MARTIN SCHMITT: Es ist definitiv zu beobachten, dass sich keiner mehr so deutlich absetzen kann. In früheren Jahren war es eher so, dass es ein, zwei, drei Leute gab, die einfach ein Stück voraus waren. Die ganzen Materialveränderungen - bei den Anzügen, durch Innovationen im Schuh- und Bindungsbereich - haben das Feld ein bisschen enger zusammenrücken lassen.

Und weil viele Sportler sehr gut arbeiten, ist in den letzten Jahren eine ungeheure Leistungsdichte entstanden. Früher hat ein Gregor Schlierenzauer in Topform gewonnen, und wenn es bei ihm nicht so gelaufen ist, war er halt Zweiter oder Dritter. Heute fliegt man, wenn nicht alles passt, ganz schnell aus den Top 10 oder Top 20.

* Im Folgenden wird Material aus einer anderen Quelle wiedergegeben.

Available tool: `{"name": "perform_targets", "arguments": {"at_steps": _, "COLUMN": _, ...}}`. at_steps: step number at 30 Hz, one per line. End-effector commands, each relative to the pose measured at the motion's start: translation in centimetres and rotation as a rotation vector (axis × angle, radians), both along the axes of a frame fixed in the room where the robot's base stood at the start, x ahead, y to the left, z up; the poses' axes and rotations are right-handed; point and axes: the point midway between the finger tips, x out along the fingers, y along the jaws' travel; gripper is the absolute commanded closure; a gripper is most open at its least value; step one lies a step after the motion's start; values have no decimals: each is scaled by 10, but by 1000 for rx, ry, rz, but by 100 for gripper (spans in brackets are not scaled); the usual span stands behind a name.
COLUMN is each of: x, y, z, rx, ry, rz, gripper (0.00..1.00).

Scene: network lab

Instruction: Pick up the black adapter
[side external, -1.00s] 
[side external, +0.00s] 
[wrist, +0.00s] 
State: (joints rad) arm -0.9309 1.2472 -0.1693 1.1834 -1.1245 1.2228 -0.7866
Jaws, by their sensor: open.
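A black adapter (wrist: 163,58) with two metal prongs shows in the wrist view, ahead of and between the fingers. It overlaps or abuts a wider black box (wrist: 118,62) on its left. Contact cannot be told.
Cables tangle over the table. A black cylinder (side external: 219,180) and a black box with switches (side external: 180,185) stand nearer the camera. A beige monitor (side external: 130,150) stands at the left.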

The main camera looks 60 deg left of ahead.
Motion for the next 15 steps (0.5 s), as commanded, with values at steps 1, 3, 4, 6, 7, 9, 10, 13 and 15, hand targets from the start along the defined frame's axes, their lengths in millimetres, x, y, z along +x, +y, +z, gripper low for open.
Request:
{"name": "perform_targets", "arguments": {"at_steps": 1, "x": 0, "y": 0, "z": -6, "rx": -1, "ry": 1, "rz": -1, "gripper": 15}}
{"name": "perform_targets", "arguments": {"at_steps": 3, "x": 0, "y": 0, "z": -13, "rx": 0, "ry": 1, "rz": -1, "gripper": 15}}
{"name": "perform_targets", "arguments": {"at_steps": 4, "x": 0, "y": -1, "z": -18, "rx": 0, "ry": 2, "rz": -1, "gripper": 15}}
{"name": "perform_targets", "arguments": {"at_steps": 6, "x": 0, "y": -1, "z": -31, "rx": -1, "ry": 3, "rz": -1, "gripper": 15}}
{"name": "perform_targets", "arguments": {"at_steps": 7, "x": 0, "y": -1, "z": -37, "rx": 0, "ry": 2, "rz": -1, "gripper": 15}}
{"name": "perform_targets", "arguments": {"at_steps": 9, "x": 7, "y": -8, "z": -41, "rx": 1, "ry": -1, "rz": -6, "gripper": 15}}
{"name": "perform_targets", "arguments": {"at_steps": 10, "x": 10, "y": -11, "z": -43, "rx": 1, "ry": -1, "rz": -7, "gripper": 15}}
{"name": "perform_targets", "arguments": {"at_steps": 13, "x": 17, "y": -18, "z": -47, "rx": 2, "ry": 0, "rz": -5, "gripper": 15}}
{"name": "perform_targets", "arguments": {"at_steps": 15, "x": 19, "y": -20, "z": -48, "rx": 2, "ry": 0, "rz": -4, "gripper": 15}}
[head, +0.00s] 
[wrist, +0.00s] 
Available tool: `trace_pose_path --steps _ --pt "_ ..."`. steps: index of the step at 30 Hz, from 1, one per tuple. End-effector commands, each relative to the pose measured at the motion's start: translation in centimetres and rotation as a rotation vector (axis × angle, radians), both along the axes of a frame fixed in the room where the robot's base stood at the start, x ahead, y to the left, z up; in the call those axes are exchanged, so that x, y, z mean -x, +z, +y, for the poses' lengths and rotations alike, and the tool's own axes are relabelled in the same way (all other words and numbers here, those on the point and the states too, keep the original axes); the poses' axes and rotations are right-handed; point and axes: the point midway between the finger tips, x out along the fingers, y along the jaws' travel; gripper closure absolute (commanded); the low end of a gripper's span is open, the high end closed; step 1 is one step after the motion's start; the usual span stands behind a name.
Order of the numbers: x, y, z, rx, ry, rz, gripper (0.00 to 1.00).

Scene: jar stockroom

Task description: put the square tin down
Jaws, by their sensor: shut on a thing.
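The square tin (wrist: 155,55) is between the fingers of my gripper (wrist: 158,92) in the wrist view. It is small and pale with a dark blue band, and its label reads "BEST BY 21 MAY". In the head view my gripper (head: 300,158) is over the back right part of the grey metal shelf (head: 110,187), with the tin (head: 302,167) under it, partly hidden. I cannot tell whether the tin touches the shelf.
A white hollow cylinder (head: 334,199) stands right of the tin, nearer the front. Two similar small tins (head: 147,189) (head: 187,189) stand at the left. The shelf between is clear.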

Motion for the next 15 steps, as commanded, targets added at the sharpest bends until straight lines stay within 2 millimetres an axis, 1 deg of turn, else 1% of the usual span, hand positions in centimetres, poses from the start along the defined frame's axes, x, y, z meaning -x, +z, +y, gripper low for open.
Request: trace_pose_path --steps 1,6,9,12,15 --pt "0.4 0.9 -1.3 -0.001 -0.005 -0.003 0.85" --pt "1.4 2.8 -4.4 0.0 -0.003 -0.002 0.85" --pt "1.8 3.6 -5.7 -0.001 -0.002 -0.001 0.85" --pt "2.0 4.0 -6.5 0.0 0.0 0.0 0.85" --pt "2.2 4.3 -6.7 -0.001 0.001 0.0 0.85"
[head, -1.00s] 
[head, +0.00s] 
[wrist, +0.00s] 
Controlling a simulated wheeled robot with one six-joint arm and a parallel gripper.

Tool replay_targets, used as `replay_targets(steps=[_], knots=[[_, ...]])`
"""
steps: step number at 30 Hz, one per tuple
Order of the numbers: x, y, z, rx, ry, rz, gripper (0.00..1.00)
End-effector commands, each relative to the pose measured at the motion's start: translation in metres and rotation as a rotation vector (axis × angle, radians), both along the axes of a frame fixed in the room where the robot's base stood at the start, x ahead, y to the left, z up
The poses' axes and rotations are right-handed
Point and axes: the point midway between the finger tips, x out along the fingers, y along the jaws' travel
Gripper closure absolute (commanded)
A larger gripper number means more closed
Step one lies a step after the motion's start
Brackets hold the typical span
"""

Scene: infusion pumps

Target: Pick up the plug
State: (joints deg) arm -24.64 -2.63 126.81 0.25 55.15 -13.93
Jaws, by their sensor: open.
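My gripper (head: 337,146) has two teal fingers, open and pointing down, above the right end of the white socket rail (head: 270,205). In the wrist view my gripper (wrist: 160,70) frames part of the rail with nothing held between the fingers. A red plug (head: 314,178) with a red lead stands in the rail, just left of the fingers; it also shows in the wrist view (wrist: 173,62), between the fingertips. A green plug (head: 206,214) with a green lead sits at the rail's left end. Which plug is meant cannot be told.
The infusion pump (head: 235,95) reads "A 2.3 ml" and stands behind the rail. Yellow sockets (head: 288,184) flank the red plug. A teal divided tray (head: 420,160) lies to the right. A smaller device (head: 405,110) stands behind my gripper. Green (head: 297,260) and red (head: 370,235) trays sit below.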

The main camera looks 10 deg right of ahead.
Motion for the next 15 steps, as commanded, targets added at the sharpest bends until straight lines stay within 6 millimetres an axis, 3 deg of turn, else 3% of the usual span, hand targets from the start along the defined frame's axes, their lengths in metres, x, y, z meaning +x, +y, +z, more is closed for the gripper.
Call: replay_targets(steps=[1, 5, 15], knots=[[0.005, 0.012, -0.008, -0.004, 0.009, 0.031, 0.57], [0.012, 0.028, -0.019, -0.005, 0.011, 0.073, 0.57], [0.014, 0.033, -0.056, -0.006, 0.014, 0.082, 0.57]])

TV SPIELFILM: Gibt es denn heute mehr Skisprungtalente als früher?
MARTIN SCHMITT: Nicht unbedingt. Es wird sicher in vielen Ländern sehr gut gearbeitet, aber ich glaube, die Entwicklung hat eher etwas mit den Materialveränderungen zu tun. Dadurch hat das Flugsystem eines Springers eine größere Bedeutung gewonnen, auch im Training.

Jedenfalls haben sich viele Springer flugtechnisch enorm gesteigert. Was früher vielleicht als Talentsache galt, kann man sich heute fast alles erarbeiten. Severin war vor fünf, sechs Jahren - und ich will ihm da jetzt wirklich nicht zu nahe treten, aber ich glaube, das wird er auch selber unterschreiben - noch nicht der begnadetste Flieger. Und jetzt ist er Skiflugweltmeister.

TV SPIELFILM: Bei der Vierschanzentournee werden Sie für Eurosport vor Ort sein - genau wie Gerd Siegmund. Wie sieht die Rollenverteilung unter den beiden Ex-Aktiven aus?
MARTIN SCHMITT: Ich werde das Ganze unten mit Sebastian Tiffert beurteilen und auch in der Pause zwischen den Durchgängen meine Einschätzungen abgeben. Dirk Thiele und Gerd Siegmund werden die Springen wie gewohnt kommentieren.

TV SPIELFILM: 2015 endet Ihre Ausbildung zum Diplom-Trainer. Für Sie kann die Perspektive langfristig doch nur das Amt des Bundestrainers sein, oder?
MARTIN SCHMITT: (lacht) Ich mache jetzt erst mal das Diplomtrainerstudium fertig und dann sieht man weiter. Wo die Reise hingeht, weiß ich wirklich noch nicht. Ich möchte dort arbeiten, wo ich meine Qualitäten am Besten einsetzen kann.